Ernie Barnes’ iconic painting ‘The Sugar Shack’ goes on view at MFAH ahead of Juneteenth

Ernie Barnes, The Sugar Shack, 1976, acrylic on canvas, Collection of William O. Perkins III and Lara
Perkins. © Ernie Barnes Family Trust

A 1976 painting by American artist Ernie Barnes – widely recognized for its use on the cover of Marvin Gaye’s album I Want You and in the credits of the groundbreaking 1970s sitcom Good Times – will be on view at the Museum of Fine Arts, thanks to a loan by Houston collector Bill Perkins.

Last month, Perkins purchased Barnes’ painting The Sugar Shack – a work that Perkins called formative in his own artistic consciousness, in an interview with the New York Times – for a record-setting $15.275 million from Christie’s auction house.

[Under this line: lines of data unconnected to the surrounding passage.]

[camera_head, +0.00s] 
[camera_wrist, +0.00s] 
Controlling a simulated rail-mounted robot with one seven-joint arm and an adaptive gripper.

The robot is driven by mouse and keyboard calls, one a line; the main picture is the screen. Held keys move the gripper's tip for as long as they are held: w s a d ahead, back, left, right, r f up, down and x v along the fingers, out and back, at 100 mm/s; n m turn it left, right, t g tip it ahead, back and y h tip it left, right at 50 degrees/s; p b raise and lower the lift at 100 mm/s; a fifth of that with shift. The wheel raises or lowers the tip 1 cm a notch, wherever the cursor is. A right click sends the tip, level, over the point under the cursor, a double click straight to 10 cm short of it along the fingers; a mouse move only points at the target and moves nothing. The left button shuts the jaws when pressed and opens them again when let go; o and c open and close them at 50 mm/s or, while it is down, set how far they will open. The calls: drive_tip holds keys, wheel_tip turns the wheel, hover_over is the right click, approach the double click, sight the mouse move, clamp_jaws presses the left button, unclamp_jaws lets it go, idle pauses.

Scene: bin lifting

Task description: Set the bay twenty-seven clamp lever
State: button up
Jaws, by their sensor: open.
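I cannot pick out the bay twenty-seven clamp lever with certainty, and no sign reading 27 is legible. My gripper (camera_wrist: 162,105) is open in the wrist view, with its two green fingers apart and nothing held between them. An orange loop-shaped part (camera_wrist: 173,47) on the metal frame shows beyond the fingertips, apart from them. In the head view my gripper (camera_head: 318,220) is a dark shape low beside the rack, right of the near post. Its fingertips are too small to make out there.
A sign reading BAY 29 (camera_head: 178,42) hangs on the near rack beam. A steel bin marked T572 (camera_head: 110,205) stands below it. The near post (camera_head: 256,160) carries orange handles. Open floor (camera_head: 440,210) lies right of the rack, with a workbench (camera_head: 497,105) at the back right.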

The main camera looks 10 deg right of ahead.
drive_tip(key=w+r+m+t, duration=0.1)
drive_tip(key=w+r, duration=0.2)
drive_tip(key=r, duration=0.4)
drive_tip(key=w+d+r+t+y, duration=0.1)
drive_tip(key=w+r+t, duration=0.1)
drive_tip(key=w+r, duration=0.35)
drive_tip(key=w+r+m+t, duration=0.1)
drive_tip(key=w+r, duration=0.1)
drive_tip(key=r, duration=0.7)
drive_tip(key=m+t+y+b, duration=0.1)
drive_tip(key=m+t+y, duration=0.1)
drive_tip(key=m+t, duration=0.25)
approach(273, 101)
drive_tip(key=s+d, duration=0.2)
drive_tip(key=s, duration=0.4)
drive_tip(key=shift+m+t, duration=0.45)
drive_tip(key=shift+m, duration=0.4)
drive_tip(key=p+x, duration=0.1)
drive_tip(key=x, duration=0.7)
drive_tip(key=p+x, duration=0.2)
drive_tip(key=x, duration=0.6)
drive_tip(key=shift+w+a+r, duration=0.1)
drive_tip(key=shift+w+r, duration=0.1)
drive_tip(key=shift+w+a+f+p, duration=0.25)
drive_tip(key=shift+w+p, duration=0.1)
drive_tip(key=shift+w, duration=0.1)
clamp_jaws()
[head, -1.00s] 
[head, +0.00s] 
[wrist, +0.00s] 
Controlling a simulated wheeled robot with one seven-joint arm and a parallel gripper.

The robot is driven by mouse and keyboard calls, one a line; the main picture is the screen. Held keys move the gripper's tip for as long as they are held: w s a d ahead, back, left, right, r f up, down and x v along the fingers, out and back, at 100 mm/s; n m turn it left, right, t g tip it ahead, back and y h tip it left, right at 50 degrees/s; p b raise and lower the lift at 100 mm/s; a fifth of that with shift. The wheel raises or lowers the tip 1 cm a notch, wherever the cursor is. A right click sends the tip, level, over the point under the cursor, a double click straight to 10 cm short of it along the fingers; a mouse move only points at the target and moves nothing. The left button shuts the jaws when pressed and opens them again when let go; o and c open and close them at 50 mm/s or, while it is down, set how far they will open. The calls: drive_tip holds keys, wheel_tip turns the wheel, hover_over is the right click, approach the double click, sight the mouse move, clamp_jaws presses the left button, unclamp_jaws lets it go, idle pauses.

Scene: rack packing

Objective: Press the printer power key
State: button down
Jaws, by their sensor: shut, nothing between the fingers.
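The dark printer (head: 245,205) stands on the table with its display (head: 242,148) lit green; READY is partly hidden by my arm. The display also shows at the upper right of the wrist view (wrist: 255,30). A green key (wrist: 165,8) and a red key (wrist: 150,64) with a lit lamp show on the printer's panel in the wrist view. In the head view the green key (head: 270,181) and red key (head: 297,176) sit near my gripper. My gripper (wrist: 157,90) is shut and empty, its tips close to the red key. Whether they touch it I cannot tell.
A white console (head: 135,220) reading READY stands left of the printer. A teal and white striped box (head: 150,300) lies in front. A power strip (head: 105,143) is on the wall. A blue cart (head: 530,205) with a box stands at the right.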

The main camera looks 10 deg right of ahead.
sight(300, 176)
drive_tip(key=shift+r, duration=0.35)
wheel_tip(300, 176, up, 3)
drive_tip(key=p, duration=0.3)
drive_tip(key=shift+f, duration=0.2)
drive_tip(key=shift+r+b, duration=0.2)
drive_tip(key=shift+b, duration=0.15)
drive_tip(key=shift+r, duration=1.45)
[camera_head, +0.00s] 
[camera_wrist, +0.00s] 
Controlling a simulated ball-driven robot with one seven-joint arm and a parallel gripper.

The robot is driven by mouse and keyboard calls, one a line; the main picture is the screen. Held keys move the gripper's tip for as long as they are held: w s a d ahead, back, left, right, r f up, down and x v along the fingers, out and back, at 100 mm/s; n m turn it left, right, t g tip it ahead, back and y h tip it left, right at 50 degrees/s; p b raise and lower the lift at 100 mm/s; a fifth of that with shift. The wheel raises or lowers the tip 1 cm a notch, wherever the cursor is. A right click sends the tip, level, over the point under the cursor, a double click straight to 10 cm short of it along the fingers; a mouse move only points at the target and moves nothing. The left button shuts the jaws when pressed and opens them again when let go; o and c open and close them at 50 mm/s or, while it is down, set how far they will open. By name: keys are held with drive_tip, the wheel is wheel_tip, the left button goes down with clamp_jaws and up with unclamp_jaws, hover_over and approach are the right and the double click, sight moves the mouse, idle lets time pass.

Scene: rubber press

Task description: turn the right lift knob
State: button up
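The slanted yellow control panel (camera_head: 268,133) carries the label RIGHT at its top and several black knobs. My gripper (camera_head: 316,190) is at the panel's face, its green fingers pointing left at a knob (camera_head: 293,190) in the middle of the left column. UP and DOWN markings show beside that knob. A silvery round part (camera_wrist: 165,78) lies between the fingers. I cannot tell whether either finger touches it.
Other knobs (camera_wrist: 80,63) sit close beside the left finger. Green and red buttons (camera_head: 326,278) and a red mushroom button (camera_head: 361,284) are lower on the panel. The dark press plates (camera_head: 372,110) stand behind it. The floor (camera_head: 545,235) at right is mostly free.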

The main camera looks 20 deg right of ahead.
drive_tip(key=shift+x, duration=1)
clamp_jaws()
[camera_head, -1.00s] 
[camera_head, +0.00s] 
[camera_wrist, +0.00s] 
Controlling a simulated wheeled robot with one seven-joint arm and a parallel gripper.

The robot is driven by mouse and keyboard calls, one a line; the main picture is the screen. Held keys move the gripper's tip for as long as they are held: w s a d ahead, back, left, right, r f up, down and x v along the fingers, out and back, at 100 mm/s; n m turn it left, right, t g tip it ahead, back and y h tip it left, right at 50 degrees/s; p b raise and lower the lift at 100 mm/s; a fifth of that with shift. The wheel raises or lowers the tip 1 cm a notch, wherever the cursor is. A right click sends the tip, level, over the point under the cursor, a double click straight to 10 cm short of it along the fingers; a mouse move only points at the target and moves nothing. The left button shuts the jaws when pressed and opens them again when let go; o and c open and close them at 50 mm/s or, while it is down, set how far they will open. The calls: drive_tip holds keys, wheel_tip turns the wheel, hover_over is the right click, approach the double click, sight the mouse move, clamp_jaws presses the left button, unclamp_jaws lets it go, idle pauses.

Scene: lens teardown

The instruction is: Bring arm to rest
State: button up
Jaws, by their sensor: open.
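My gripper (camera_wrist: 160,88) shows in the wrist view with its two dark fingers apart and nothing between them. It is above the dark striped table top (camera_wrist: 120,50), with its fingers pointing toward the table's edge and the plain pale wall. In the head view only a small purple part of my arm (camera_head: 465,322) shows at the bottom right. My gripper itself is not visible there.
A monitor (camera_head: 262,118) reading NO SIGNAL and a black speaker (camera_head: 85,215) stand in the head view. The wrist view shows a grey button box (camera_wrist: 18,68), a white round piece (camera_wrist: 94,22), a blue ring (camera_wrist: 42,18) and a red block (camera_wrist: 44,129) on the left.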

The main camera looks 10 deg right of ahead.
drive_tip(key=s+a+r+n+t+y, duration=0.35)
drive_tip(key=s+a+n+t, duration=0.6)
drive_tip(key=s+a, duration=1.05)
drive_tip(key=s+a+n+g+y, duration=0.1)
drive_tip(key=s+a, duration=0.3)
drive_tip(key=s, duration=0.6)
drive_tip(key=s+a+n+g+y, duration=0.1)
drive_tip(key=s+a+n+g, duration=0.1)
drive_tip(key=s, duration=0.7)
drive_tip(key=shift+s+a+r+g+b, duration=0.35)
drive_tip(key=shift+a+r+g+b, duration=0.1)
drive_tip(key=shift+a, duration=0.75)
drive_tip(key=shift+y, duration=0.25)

The MFAH will display the painting in the Nancy and Rich Kinder Building in time for Juneteenth celebrations, from June 15 through December 31, 2022.

“Lara and I are thrilled to be able to share this phenomenal painting with all of Houston,” said Perkins in a statement.

“As I’ve said many times, acquiring The Sugar Shack was for me the realization of a childhood dream. I know that Ernie Barnes’ masterwork will be as inspirational for all those who will see it as it has been for us,” he said.

Ernest Eugene Barnes, Jr. (1938-2009) was born in Durham, North Carolina, at the height of Jim Crow. His family lived in what was then called “The Bottom,” a community near the Hayti District of the city. His father worked as a shipping clerk for Liggett Myers Tobacco Company in Durham. His mother oversaw the household staff for a prominent Durham attorney and Board of Education member, who encouraged Barnes to read art books and listen to classical music. By the time Barnes entered the first grade, he was familiar with the work of Toulouse-Lautrec, Delacroix, Rubens, and Michelangelo. Although initially not athletic, by his senior year in high school, Barnes became the captain of the football team.

Barnes enrolled at the all-Black North Carolina College at Durham (formerly North Carolina College for Negroes, now North Carolina Central University) majoring in art on a full athletic scholarship. After college, he played professional football into the mid-1960s, before devoting himself fulltime to his painting, in Los Angeles.

Museum of Fine Arts, Houston

A cultural landmark of a painting, Barnes’ The Sugar Shack depicts joyful dancers in a crowded Black music hall in segregated mid-century North Carolina.

The MFAH says that Barnes recalled being inspired by a childhood memory of sneaking into a local dance hall called the Armory.

“The vivid image, with its dynamic, elongated figures dominating the packed space of a dance floor and illuminated by a cone of light from a single bulb, reflects what became known as the Black Romantic tradition,” described the MFAH in a press release.

The artist painted two versions of The Sugar Shack – the first in 1971, and this second version in 1976.